GyroLabe Brief

What GyroLabe Is

GyroLabe is the native compute backend and model bridge for the Gyroscopic ASI aQPU Kernel. It is a C/OpenCL library with Python bindings that provides two capabilities:

  1. A fast algebraic execution layer for the aQPU kernel (signature scanning, chirality distance, q-map extraction, Walsh-Hadamard transforms, state stepping).

  2. A bitplane matrix-vector multiplication engine that decomposes dense floating-point linear algebra into Boolean AND + POPCNT operations over 64-bit words, with a bridge that connects this engine to real language model weights.

The first capability accelerates kernel-native operations by 1,000x to 8,000x over Python. The second capability is the beginning of a path toward structurally transparent neural network inference.

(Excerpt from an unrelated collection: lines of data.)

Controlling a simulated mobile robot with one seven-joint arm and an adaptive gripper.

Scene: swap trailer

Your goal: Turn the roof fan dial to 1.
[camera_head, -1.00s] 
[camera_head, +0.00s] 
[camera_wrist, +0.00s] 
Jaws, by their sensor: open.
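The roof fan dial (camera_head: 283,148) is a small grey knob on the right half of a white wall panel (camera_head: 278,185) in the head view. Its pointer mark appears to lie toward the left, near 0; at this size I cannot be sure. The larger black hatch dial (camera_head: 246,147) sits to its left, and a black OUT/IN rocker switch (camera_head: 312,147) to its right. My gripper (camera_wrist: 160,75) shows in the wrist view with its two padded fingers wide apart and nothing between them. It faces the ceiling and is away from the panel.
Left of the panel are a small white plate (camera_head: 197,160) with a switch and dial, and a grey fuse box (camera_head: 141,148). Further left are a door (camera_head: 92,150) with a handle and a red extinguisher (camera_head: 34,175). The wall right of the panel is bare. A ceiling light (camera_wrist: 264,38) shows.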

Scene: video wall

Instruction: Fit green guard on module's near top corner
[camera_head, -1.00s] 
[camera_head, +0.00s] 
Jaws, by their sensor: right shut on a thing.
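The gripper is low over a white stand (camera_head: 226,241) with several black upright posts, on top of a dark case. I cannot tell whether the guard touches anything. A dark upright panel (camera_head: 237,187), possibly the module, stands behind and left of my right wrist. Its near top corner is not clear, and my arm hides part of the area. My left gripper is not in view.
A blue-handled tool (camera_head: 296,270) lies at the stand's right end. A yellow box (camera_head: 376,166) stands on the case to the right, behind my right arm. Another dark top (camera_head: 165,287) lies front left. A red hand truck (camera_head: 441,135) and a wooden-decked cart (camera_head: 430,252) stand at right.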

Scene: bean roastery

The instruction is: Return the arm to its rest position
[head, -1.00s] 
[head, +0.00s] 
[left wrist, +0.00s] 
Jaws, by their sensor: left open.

GyroLabe is not finished. This brief describes what exists, what it does, what it does not yet do, and what the development trajectory looks like.


Architecture

GyroLabe has four layers:

Layer 1: C ALU (gyrolabe.c)

Plain C, cross-platform, ctypes-friendly. Exports exact integer kernel operations:

  • gyro_signature_scan: accumulates word signatures over byte ledgers
  • gyro_chirality_distance: Hamming distance on collapsed 6-bit chirality words
  • gyro_qmap_extract: per-byte q-class, family, and micro-reference extraction
  • gyro_extract_scan: fused single-pass extraction of all the above plus states
  • gyro_wht64_float: 64-point Walsh-Hadamard transform (orthonormal, 1/8 scaling)
  • gyro_step_byte_batch, gyro_state_scan_from_state: batched state stepping
  • gyro_apply_signature_to_rest, gyro_apply_signature_to_state, gyro_apply_signature_batch: compiled word application

All kernel math is exact integer. The WHT uses float arithmetic with the standard butterfly decomposition.

The same file contains the bitplane GEMV engine:

  • gyro_bitplane_gemv_f32: full float-to-fixed-to-bitplane GEMV in one call
  • gyro_pack_bitplane_matrix_f32 / gyro_pack_bitplane_vector_f32: pack-once, multiply-many path
  • gyro_bitplane_gemv_packed_f32, gyro_bitplane_gemv_packed_x_f32: packed GEMV variants
  • gyro_bitplane_gemm_packed_x_batch_f32: batched GEMM with OpenMP support
  • Integer-native variants (_i32): no quantization, no scaling, exact int32-to-int64 multiplication

The bitplane engine works on matrices with up to 64 columns. It quantizes floats to fixed-point integers, decomposes them into sign masks and magnitude bitplanes (one uint64 per bitplane per row), and computes dot products using AND + POPCNT across bitplane pairs. The inner loop is O(n_bits^2) POPCNT operations per row, where n_bits is the quantization depth (8, 12, or 16).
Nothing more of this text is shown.